| Provided data |
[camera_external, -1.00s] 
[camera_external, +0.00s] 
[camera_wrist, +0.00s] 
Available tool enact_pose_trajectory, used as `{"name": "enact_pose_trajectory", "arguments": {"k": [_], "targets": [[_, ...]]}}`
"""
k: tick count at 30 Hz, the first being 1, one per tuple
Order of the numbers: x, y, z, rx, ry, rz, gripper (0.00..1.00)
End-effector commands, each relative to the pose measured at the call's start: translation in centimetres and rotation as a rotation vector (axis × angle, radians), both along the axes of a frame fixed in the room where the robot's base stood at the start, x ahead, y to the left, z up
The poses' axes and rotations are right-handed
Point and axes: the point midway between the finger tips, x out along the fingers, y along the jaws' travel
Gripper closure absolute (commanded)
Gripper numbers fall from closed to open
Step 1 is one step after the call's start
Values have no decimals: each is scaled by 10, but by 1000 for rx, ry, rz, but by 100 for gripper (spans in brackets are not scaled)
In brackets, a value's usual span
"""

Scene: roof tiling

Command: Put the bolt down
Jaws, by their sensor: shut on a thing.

| Exercise aim |
Write out again, unchanged, every line from the line containing "In brackets, a value's usual span" to the final line of the material above.

| Solution to this exercise |
In brackets, a value's usual span
"""

Scene: roof tiling

Command: Put the bolt down
Jaws, by their sensor: shut on a thing.

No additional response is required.